Under NCA ECC Domain 2 (Cybersecurity Defense), organizations must implement comprehensive access control measures including: establishing a formal identity and access management (IAM) program, implementing multi-factor authentication (MFA) for all remote access and privileged accounts, enforcing least privilege principles, conducting regular access reviews and recertification, implementing strong password policies aligned with NCA guidelines, segregating duties for critical functions, and maintaining detailed audit logs of access activities. Organizations must also implement privileged access management (PAM) solutions for administrative accounts, ensure secure authentication mechanisms for all systems, and establish procedures for timely provisioning and de-provisioning of user accounts, especially during employee onboarding and offboarding processes.
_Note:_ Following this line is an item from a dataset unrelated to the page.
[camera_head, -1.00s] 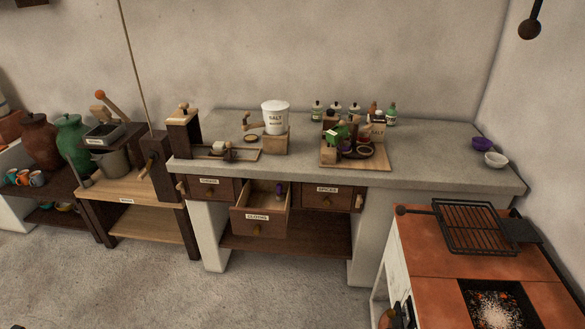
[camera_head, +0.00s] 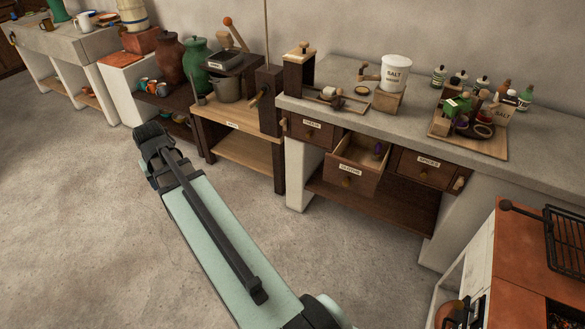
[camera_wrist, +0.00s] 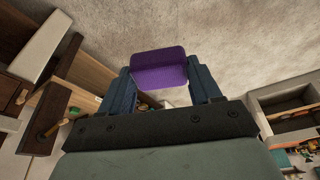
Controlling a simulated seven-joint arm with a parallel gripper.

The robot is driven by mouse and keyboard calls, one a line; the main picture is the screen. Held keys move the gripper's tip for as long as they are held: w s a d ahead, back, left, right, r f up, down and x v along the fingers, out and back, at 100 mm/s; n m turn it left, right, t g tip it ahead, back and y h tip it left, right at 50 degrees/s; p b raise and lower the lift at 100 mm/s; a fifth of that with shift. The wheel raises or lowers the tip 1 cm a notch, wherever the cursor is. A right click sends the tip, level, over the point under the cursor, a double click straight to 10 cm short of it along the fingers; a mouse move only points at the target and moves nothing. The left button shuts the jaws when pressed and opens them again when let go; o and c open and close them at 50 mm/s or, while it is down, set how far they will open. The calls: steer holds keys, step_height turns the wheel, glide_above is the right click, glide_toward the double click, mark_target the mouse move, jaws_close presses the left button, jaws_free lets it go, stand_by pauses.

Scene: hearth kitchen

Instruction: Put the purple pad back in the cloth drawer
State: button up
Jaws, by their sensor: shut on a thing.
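The purple pad (camera_wrist: 158,70) is held between the two blue-black fingers of my gripper (camera_wrist: 162,84) in the wrist view. My gripper also shows in the head view (camera_head: 152,145), at the left over the open floor, where the pad itself is hidden. The cloth drawer (camera_head: 350,182), a wooden drawer with a white label and a round knob, stands pulled out under the grey counter, to the right of my gripper and well apart from it.
A shut drawer flanks the cloth drawer on the left (camera_head: 312,131) and another on the right (camera_head: 425,170). The counter (camera_head: 480,165) bears a salt crock (camera_head: 396,74) and a board with bottles. A low wooden shelf unit (camera_head: 240,150) stands left. The floor in front is clear.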

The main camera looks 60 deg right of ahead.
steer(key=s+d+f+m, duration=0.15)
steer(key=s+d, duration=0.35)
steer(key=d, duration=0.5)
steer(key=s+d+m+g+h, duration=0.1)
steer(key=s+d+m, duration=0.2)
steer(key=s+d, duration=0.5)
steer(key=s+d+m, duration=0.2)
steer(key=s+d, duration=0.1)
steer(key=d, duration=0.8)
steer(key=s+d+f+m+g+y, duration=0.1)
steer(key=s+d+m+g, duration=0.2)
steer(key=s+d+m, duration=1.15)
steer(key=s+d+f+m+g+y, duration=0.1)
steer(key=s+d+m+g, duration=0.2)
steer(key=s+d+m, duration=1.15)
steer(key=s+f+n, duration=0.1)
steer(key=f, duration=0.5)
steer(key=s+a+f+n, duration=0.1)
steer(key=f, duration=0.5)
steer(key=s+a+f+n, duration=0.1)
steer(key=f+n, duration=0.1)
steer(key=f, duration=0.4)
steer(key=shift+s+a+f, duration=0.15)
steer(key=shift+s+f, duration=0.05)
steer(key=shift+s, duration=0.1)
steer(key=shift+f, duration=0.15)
NCA ECC Domain 3 (Cybersecurity Resilience) requires organizations to establish comprehensive incident response capabilities including: developing and maintaining an incident response plan aligned with NCA's incident classification framework, establishing a Computer Security Incident Response Team (CSIRT) with defined roles and responsibilities, implementing 24/7 security monitoring and detection capabilities, establishing incident reporting procedures to NCA within specified timeframes (critical incidents within 1 hour, high severity within 24 hours), conducting regular incident response drills and tabletop exercises, maintaining forensic investigation capabilities, implementing business continuity and disaster recovery plans with defined Recovery Time Objectives (RTO) and Recovery Point Objectives (RPO), and conducting annual testing of backup and recovery procedures. Organizations must also maintain incident documentation and conduct post-incident reviews to improve security posture.